The Disciplinary Committee of NASDAQ OMX has decided to order Danske Bank to pay a fine of SEK 500,000. At the same time, a trader employed by Danske Bank has been issued with a warning.
In accordance with the NASDAQ OMX Nordic Member Rules (NMR), Section 4.6.1., orders registered in the trading system must be genuine orders. In Section 4.6.2 of NMR, it is stipulated that a member may not place orders or complete transactions that are intended to improperly influence price formation in the trading system or that are devoid of a commercial purpose. In the case in question, the Disciplinary Committee has found that Danske Bank has breached these regulations.

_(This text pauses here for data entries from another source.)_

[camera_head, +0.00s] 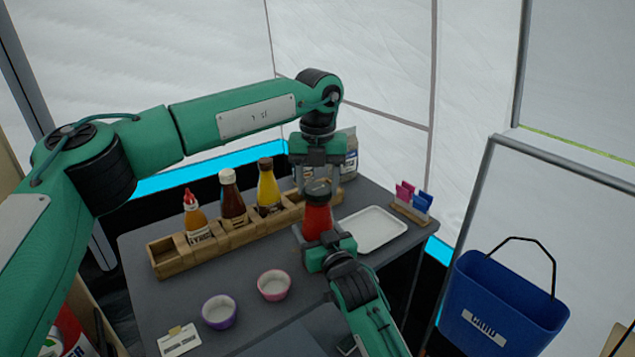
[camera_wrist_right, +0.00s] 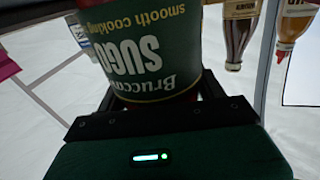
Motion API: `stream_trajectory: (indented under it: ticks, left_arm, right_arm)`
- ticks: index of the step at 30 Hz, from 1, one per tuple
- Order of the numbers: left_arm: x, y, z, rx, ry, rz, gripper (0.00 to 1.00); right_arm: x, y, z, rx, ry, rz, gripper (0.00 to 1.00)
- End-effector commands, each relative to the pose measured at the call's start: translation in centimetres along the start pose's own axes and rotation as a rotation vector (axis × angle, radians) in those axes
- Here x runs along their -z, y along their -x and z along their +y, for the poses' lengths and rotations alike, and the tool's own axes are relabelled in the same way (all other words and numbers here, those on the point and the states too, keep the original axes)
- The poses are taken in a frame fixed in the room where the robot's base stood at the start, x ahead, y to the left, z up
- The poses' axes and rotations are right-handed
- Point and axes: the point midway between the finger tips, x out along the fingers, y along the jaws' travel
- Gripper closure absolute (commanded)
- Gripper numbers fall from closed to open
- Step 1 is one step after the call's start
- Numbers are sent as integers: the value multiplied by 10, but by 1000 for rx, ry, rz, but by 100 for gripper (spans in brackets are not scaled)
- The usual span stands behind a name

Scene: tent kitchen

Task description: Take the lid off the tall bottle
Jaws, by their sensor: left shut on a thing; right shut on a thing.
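The tall bottle (camera_head: 317,217) is a red sauce bottle, held upright over the grey table. Its dark green SUGO label (camera_wrist_right: 150,55) fills much of the right wrist view, upside down. My right gripper (camera_head: 322,238) comes from the front and is shut around the bottle's body. It also shows in the right wrist view (camera_wrist_right: 150,105). My left gripper (camera_head: 318,178) points down from above and is shut on the greyish lid (camera_head: 318,188) at the bottle's top. The fingers partly hide the lid, and I cannot tell whether a gap separates it from the bottle.
A wooden rack (camera_head: 222,240) with several sauce bottles stands left of the tall bottle. A white tray (camera_head: 372,230) lies to its right. Purple (camera_head: 219,312) and pink (camera_head: 274,285) bowls stand in front. A blue bin (camera_head: 500,305) is off the table at right.

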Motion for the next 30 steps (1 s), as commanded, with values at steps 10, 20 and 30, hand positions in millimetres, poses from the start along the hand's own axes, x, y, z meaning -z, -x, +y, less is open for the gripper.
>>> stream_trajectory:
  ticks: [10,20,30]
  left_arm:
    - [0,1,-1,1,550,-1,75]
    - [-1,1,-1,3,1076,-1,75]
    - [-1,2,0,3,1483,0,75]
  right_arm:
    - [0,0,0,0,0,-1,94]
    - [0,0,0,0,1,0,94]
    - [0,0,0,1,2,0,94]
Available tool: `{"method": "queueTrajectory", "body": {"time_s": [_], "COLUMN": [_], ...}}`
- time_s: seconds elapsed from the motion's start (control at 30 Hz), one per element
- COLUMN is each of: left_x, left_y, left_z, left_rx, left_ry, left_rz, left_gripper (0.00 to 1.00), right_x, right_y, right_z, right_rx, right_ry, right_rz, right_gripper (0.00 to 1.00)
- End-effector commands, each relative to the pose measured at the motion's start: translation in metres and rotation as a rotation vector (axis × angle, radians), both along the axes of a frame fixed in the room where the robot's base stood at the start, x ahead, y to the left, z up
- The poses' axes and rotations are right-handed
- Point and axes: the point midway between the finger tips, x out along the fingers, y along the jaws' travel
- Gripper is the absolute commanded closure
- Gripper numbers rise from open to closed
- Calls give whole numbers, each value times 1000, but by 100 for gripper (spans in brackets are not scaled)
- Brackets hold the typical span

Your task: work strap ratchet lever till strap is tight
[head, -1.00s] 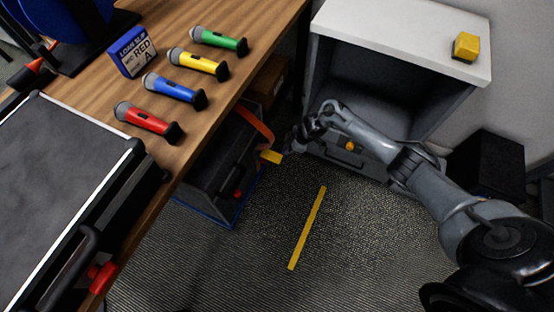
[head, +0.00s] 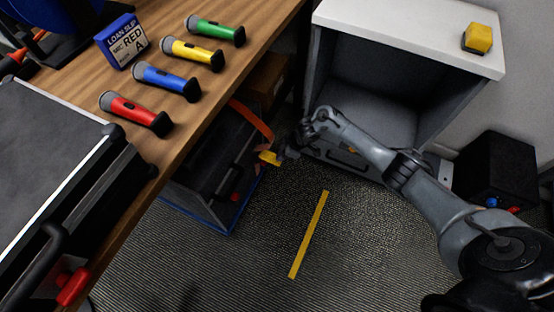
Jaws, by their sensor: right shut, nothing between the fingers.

The Trading Surveillance function at NASDAQ OMX Stockholm noted a trading pattern that deviated from normally occurring trading in the shares of Astra Zeneca, AZN. Danske Bank had repeatedly placed orders pertaining to very large blocks of shares in AZN, orders that were canceled after a few seconds, at the same time as the bank had placed smaller orders on the opposite side of the order book. The smaller orders remained in place for longer periods of time and resulted in trades. On the whole, the trading pattern indicated that there was no intention that the orders registered would result in a trade, and that they had instead been designed during brief periods to send signals to other market participants of an increased supply of, or demand for, AZN shares.
Danske Bank has claimed that the orders were genuine and intended to lead to trades.
The Committee has taken into account the fact that it has never addressed a completely similar case and also assumes that neither Danske Bank nor the trader had realized that the trading pattern that had been applied might have been prohibited and also takes into account the fact that no previous warning had been issued. The Committee also notes that immediately after the disciplinary matter had been initiated, Danske Bank explained that the trading pattern in question would cease in all respects. The Disciplinary Committee has therefore decided to impose a fine at the lower end of the scale. The sanction for the authorized trader involved in the matter has been set at a warning.